Seguindo rastros deixados por
essas "personagens secundárias"
da história da antropologia brasileira -mulheres de antropólogos
ou parte do reduzido círculo de
pesquisadores de fins do século 19
e início do 20-, Mariza Corrêa
[em "Antropólogas & Antropologia"] dá a cada uma delas lugar
destacado na cena da construção
institucional das ciências sociais
no país, o que significa, antes de
qualquer outra coisa, conferir-lhes nome próprio. Com o auxílio
de pistas diversas, a pesquisadora
ilumina rostos esquecidos na galeria dos perfis que compõem a
história das ciências no país. Esquecimento nada casual, adverte
ela, mas revelador das assimetrias
de gênero e das disputas de poder
no interior de um campo eminentemente masculino.
A reivindicação de linhagens femininas na antropologia brasileira encontra inspiração numa literatura que combina antropologia
e crítica feminista, percorrida no
capítulo seis, que, a despeito de
sua posição de epílogo, funciona
como uma espécie de introdução
teórica a iluminar o trajeto da
análise. Ao roteiro teórico, a autora combina mapeamento histórico, pelo esboço de três contextos
antropológicos -o norte-americano, o anglo-saxão e o francês-,
revisitados do ponto de vista das
relações de gênero. A reflexão circunstanciada sobre o lugar e a
contribuição das mulheres em diferentes cenários ensina que, menos do que a reivindicação de feminismos avant la lettre, trata-se
de "compreender a atuação contextualizada de algumas de nossas
ilustres antepassadas".
Os cinco capítulos dedicados ao
exame das antropólogas brasileiras, ainda que escritos e publicados separadamente, apresentam
encadeamento perfeito, cada um
deles lançando um feixe de luz específico às figuras da naturalista
Emília Snethlage, da indigenista
Leolinda Daltro e da pesquisadora Heloisa Alberto Torres.
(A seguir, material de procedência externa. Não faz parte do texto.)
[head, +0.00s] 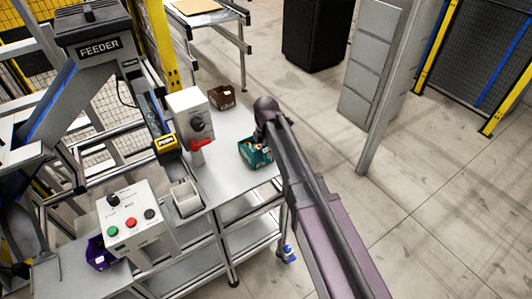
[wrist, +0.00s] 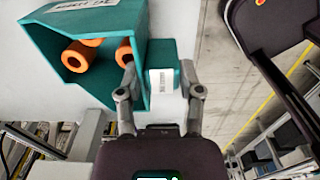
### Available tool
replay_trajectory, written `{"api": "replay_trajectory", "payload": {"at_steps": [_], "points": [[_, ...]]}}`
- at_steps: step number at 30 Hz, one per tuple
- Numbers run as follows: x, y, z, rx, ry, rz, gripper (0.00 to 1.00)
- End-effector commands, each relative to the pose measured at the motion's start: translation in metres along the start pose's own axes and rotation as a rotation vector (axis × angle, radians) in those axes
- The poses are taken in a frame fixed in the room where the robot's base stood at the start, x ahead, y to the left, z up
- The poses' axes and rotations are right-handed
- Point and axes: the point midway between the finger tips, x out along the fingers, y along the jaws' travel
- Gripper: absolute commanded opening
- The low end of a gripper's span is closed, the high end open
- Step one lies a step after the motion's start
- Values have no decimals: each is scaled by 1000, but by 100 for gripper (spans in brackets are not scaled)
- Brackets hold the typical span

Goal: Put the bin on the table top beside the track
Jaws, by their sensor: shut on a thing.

Já o
quinto retoma, com o auxílio das
conturbadas pesquisas de Ruth
Landes sobre o candomblé, questões fartamente trabalhadas nos
anteriores: as disputas intelectuais, institucionais e políticas que
atravessam o campo das ciências
sociais em formação no país, e no
qual vemos confrontados homens e mulheres, negros e brancos, pesquisadores e professores,
brasileiros e estrangeiros, os estudos indígenas e as pesquisas sobre
relações raciais.
Talvez seja justamente esse o fio
que arremata o quadro histórico
apresentado por Mariza Corrêa, e
que dá a ele movimento particular: os combates simbólicos travados no interior de um campo determinado, que o constituem e é
por ele constituído.
Nos capítulos dois, três e quatro, a autora esboça o retrato de
cada uma de suas personagens
centrais. O da ornitóloga alemã
Emilia Snethlage remete a uma
tradição naturalista do final do 19
que tem nos museus o seu habitat
preferencial. A figura da sertanista Leolinda Daltro na virada do
século, por sua vez, refere-se diretamente à cena pública, por meio
de sua atuação política, primeiramente como indigenista e depois
como feminista. Finalmente, o
perfil daquela que foi diretora do
Museu Nacional, Heloisa Alberto
Torres, dirige a nossa atenção para um ambiente mais claramente
profissionalizado e para a intensa
atuação da personagem nesse
contexto.
Na confecção dos retratos, Mariza Corrêa se vale dos materiais
disponíveis sobre as personagens,
o que dá a cada um deles coloração e dimensões específicas. No
caso de Emília Snethlage, sua fonte privilegiada é o registro de uma
viagem que ela realizou entre o
Xingu e o Tapajós, descrevendo
aves e índios. O perfil de Leolinda
Daltro é construído a partir de um
auto-retrato por ela deixado, "Da
Catequese dos Índios no Brasil,
1896-1911" (1920), misto de álbum
pessoal e relato de viagens. Já o retrato de Heloisa Alberto Torres é
realizado sobretudo com o auxílio
de vozes outras -sobretudo correspondências e depoimentos-,
pois ela mesma pouco publicou.
Mas a força expressiva desses
retratos é obtida pelo cotejo de diferentes versões construídas sobre as personagens. Os discursos
ambivalentes, os silêncios (reveladores) e as anedotas impublicáveis sobre cada uma delas tingem
os rostos femininos e os seus entornos. Tal procedimento analítico encontra rendimento máximo
no capítulo um, "Três Heroínas
do Romance Antropológico Brasileiro", que examina as formas
como o discurso literário se apropriou da atuação dessas mulheres, transformando-as em peças
de ficção, em "Numa e Ninfa", de
Lima Barreto (1915), em "Os Igaraúnas", de Raimundo de Morais
(1938) e em "No Pacoval de Carimbé", de Bastos Ávila (1933).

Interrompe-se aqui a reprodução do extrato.